**Information provided**

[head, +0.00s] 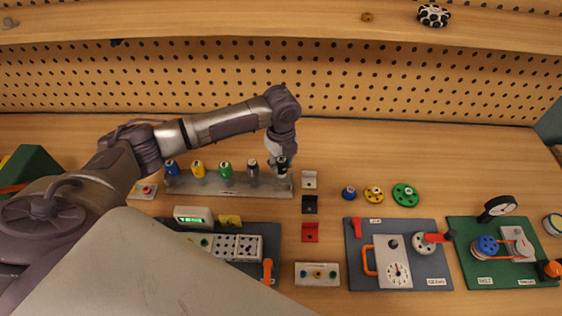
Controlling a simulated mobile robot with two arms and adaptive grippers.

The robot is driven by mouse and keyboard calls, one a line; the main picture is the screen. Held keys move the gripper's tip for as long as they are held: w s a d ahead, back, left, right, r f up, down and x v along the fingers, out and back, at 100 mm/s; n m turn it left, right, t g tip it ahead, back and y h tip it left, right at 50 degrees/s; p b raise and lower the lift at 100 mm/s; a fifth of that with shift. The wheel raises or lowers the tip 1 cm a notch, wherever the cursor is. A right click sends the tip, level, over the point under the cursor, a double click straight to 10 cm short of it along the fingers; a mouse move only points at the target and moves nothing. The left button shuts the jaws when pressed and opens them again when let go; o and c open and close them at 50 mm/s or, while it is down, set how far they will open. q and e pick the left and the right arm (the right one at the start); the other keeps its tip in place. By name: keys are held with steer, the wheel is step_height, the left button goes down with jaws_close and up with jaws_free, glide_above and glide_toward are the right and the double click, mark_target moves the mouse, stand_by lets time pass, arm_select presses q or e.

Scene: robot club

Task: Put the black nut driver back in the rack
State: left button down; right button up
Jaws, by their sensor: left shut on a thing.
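The rack (205,186) is a long grey bar on the bench, left of the picture's middle. A blue driver (171,167), a yellow driver (197,167), a green driver (225,169) and a grey driver (253,168) stand upright in it. My left gripper (281,160) points down over the rack's right end. It is shut on the black nut driver (282,166), which is partly hidden by the fingers. The driver is roughly upright; I cannot tell whether its lower end is inside a hole. My right gripper is out of the picture.
Right of the rack lie small white (309,180), black (309,205) and red (311,232) brackets. In front are a dark board with a white display box (193,215), a grey board (362,272) and a green board (466,262). A pegboard wall (400,85) stands behind.

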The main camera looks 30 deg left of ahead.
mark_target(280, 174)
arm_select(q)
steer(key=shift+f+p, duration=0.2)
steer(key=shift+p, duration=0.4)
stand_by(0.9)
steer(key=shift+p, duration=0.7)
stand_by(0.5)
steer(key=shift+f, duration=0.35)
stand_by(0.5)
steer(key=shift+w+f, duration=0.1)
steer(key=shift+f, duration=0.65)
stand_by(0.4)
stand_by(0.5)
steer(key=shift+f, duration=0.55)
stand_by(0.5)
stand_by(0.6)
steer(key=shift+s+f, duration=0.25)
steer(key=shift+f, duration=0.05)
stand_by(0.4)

**What you are asked to do**
Using the material above, reproduce exactly the line that contains "Task: Put the" and all lines after it through the last one, and only those.

**Answer to this exercise**
Task: Put the black nut driver back in the rack
State: left button down; right button up
Jaws, by their sensor: left shut on a thing.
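The rack (205,186) is a long grey bar on the bench, left of the picture's middle. A blue driver (171,167), a yellow driver (197,167), a green driver (225,169) and a grey driver (253,168) stand upright in it. My left gripper (281,160) points down over the rack's right end. It is shut on the black nut driver (282,166), which is partly hidden by the fingers. The driver is roughly upright; I cannot tell whether its lower end is inside a hole. My right gripper is out of the picture.
Right of the rack lie small white (309,180), black (309,205) and red (311,232) brackets. In front are a dark board with a white display box (193,215), a grey board (362,272) and a green board (466,262). A pegboard wall (400,85) stands behind.

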The main camera looks 30 deg left of ahead.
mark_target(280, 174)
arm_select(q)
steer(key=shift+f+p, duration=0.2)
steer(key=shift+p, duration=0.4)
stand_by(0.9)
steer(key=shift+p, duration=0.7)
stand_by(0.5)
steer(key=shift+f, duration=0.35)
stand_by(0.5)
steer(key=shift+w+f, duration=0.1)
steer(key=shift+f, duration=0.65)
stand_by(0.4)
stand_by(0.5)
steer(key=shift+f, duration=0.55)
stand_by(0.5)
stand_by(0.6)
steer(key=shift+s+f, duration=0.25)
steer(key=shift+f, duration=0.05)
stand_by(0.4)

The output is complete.